I doubt I'm the only one.

Saturday, October 8, 2011

Onwards & Outwards

As mentioned in my blog post Media Skim, I was rather puzzled by the lack of coverage on the Occupy Wall Street movement. However, it's hard to ignore when people are assembling in every major city to make their displeasure known, including the bloody place where I live at the moment.

Local news channels in my current place of residence are not known for their impartiality. In other words, it's fairly obvious to which political side they lean on any given day. It's one of the reasons I tend to look to the web or cable news, in particular MSNBC, to get a reality check and to shed the feeling that I live in a veritable Twilight Zone.

I was surprised when people gathered at the capitol nearby to carry on their own Occupy Wall Street demonstration, and even more stunned when local news channels reported the event. It was peacefully organized and well-attended, but resident senator Orrin Hatch naturally cast his own brand of alarmism into the mix:

"We are going to have riots in this country because of what these people are doing."

"These people" are tired of carrying the burden for everyone in America, which is something right-wing extremists like Hatch will never understand. I'm sure he would be perfectly happy if we all just sat back and swallowed the financial inequities that have nearly crippled our country.

On an unrelated note, I'm doing my damndest to get out of the place where I currently reside. I realize the political and economic climates are the same everywhere in the United States at the moment, but to get away from a community that tries to control what we view on television or attempts to foist their religious views non-conformists is a good start.

Monday, October 3, 2011

Media Skim

I fully support the views of the Occupy Wall Street movement. I knew sooner or later people would grow tired of class and financial inequity; the constant burden placed on them even as they lose their jobs, benefits and homes with no signs of relief in sight.

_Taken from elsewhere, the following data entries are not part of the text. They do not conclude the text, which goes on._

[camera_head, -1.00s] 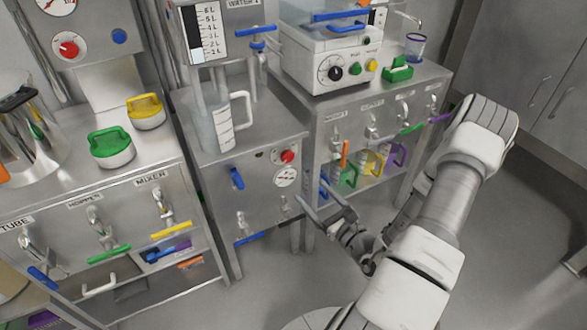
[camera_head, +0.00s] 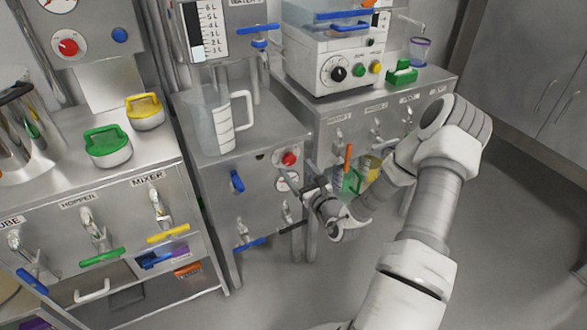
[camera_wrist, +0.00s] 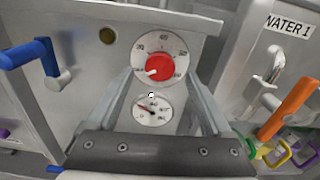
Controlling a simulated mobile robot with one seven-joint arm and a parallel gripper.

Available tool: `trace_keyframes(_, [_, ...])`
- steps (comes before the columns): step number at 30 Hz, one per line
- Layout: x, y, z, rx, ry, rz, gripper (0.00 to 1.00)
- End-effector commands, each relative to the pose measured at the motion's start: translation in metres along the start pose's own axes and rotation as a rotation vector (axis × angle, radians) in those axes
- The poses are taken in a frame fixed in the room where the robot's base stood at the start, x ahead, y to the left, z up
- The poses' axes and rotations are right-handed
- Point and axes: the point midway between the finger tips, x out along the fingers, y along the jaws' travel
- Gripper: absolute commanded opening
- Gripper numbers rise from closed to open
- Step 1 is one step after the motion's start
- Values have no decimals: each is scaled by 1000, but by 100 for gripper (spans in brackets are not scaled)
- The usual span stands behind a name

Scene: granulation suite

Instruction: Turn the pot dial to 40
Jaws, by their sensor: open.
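The pot dial is a red knob (camera_wrist: 160,67) on a round white scale, on the steel front panel below the measuring jug. Its white mark points to the lower left, below the 30 mark. The knob also shows in the head view (camera_head: 289,158). A small white gauge (camera_wrist: 153,112) with a needle sits right under it. My gripper (camera_wrist: 160,84) is open and empty. Its two fingers reach toward the panel, left and right of the gauge and just below the knob. In the head view my gripper (camera_head: 305,182) is close to the panel; contact is not clear.
A blue handle (camera_wrist: 28,54) projects left of the dial. An orange lever (camera_wrist: 288,107) and coloured handles are at the right, under a WATER 1 label. A clear jug (camera_head: 218,125) stands above the panel. The white appliance (camera_head: 335,62) is on the right bench.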

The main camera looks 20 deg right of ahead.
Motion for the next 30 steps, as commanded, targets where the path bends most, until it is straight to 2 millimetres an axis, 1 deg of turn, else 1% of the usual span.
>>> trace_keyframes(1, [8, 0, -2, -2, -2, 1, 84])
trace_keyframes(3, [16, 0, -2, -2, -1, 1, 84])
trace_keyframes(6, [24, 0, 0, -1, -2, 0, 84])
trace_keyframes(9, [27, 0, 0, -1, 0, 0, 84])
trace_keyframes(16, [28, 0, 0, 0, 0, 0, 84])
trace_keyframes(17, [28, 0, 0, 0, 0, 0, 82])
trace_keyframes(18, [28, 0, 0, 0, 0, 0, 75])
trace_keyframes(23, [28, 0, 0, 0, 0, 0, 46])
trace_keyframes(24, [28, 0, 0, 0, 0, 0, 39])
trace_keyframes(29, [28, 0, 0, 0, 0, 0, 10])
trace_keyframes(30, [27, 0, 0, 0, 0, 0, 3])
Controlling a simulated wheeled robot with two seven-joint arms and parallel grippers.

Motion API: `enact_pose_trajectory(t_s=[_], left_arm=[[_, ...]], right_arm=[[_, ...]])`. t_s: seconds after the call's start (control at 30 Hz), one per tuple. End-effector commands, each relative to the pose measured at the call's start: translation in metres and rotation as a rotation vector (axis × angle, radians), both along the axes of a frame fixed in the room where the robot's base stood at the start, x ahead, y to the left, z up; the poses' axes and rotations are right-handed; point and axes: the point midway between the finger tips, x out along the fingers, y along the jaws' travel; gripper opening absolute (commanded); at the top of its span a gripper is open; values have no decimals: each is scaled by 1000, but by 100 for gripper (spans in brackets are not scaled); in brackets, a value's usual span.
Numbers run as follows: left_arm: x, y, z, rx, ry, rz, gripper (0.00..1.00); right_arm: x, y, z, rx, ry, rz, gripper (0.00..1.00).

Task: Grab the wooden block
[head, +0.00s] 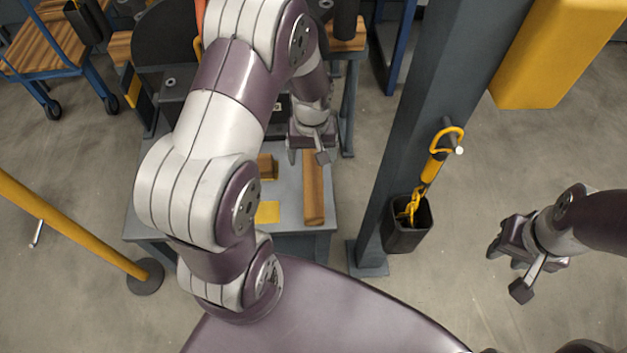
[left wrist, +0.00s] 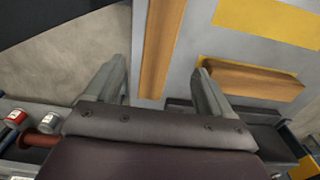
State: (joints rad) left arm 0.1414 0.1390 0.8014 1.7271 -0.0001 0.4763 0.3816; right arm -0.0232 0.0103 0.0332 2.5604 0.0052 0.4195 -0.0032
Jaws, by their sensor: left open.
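A long wooden bar (head: 314,190) lies on the grey table at its right side. A shorter wooden block (head: 267,167) lies to its left, partly hidden by my left arm. My left gripper (head: 308,156) is open above the far end of the long bar. In the left wrist view, the bar (left wrist: 160,45) runs between the open fingers, and I cannot tell how far below them it is. The shorter block (left wrist: 255,80) lies beyond the right finger, which overlaps its end. My right gripper (head: 506,272) is open and empty, over the floor at the right.
The grey table (head: 287,185) has a yellow patch (head: 267,212) near its front. A dark post (head: 425,110) with a bin (head: 408,228) stands right of the table. A yellow rail (head: 75,228) is at the left. Open floor lies between the post and my right gripper.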

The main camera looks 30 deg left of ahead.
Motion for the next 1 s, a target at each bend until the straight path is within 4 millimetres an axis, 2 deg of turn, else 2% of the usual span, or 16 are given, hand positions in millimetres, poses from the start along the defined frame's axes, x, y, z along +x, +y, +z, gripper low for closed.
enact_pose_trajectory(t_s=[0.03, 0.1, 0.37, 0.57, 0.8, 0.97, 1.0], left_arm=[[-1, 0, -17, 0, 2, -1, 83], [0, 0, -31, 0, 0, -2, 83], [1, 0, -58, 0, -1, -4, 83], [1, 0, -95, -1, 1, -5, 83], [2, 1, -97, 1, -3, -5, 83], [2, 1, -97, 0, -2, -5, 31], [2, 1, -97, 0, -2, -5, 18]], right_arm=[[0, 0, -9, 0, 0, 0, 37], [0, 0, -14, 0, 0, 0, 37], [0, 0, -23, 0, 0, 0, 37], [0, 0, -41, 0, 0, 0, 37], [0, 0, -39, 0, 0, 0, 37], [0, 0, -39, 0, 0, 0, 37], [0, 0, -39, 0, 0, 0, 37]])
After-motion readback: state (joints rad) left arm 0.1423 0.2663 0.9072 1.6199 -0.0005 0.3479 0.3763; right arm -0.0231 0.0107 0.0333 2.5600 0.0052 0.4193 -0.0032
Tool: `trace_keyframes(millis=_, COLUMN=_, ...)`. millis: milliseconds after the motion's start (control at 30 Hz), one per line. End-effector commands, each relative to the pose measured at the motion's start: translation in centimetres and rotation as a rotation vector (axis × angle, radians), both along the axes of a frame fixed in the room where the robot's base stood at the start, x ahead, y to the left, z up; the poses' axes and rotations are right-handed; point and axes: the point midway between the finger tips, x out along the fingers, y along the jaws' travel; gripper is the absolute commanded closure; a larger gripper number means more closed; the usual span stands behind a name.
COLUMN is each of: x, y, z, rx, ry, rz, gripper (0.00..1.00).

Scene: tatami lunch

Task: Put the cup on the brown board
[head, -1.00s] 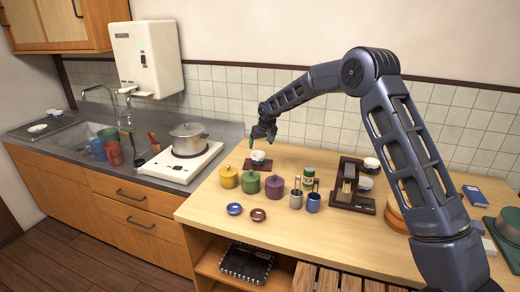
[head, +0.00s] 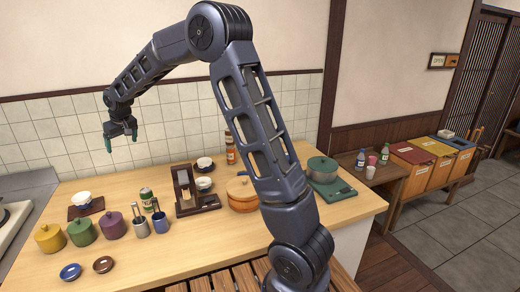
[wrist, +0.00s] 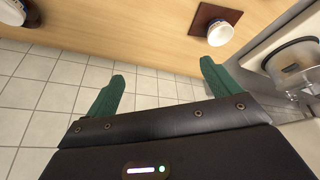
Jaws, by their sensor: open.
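A white cup with a dark pattern (head: 81,199) stands upright on the brown board (head: 100,204), at the left of the wooden counter. In the wrist view the cup (wrist: 220,34) shows at the upper right, against the brown board (wrist: 208,14). My gripper (head: 122,142) is raised above the counter near the tiled wall, to the right of the cup and apart from it. In the wrist view my gripper (wrist: 162,76) has its green fingers spread wide with nothing between them.
Yellow, green and purple pots (head: 81,232) stand in front of the board. A green can (head: 146,198), two mugs and a dark wooden stand (head: 184,192) with cups are to the right. An orange pot (head: 241,194) is farther right.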

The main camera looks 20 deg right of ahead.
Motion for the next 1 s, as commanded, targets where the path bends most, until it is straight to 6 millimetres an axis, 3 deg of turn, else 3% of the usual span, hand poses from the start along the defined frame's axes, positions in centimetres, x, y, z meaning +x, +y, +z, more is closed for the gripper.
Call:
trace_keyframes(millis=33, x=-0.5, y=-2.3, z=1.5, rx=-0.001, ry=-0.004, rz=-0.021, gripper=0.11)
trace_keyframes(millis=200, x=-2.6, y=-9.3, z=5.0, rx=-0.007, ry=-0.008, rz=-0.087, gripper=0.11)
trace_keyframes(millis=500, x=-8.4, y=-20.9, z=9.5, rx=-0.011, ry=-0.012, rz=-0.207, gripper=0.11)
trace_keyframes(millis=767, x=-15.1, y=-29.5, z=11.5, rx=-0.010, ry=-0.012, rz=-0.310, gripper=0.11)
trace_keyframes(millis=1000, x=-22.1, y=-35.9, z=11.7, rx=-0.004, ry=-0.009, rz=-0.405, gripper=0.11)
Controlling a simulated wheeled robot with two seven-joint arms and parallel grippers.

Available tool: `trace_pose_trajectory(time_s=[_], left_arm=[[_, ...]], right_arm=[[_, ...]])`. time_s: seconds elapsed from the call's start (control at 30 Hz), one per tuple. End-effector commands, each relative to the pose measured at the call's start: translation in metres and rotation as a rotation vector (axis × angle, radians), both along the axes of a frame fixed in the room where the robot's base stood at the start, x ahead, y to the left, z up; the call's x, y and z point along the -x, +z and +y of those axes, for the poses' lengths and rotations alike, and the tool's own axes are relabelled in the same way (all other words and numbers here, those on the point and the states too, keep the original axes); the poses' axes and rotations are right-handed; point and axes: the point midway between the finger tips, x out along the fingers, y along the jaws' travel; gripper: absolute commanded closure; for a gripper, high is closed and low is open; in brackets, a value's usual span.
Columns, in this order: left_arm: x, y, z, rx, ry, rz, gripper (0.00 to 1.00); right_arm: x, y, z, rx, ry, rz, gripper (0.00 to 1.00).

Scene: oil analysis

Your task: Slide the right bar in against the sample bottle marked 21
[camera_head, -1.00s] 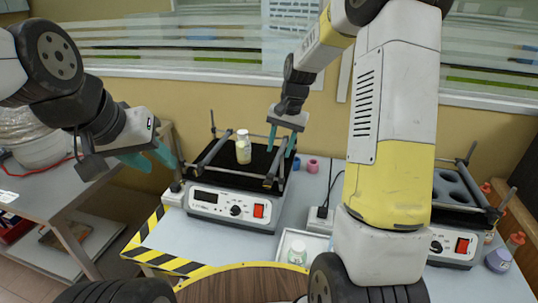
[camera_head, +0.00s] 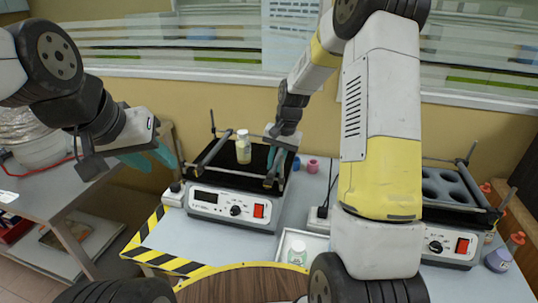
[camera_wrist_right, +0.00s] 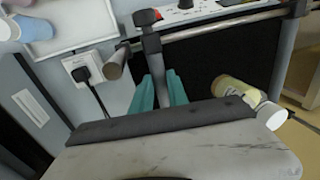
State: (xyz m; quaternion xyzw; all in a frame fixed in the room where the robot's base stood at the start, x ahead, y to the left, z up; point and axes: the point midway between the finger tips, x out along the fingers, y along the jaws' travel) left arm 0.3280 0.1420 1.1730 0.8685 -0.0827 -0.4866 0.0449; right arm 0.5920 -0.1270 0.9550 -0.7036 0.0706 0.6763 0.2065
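The sample bottle (camera_head: 243,148), white-capped with a yellowish label, stands on the black platform of the left shaker (camera_head: 232,205); its number is unreadable. It also shows in the right wrist view (camera_wrist_right: 236,92). The right bar (camera_head: 279,160) runs along the platform's right side, apart from the bottle. My right gripper (camera_head: 274,178) is down at this bar. In the right wrist view its teal fingers (camera_wrist_right: 163,92) lie on either side of the bar, closed on it. My left gripper (camera_head: 158,160) is open and empty, left of the shaker.
A second shaker (camera_head: 448,240) with round holes stands at the right, partly behind my right arm. A white tray (camera_head: 318,243) with a small bottle sits in front. A plugged socket (camera_wrist_right: 88,72) lies near the shaker.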

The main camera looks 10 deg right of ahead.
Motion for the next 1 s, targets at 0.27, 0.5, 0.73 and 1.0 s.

However, I'm not sure what to make of the disparity in media coverage. I didn't realize the demonstrations had spread to other US cities until a headline at the UK’s Daily Mail caught my eye:
Occupy Wall Street protests spread across U.S. to Boston, Los Angeles and Chicago as cities brace for more demonstrations.

One glance at my usual news source,
MSNBC, displays not one mention of the incidents as of this morning. Why is that? It's certainly not typical for people to take to the streets in America. When they finally do take action, it's NEWS. I've heard brief mention of the demonstrations, but nothing as intense as the boringly ridiculous coverage of celebrity weddings and split-ups. If I'm gleaning reports from the wrong source, where do I go to find decent coverage – other than a British online newspaper?

Think Progress and Wonkette have been tracking the various protests (re: A Complete List of National Politicians Who Have Embraced the Occupy Wall Street Protests), but I'm flummoxed as to why major media outlets skim over the topic.

Is every money-making machine in the hip pocket of Wall Street these days?

In my opinion, the protests are long overdue. Hard-working people are weary of footing the bill as the wealthy virtually get away scot-free.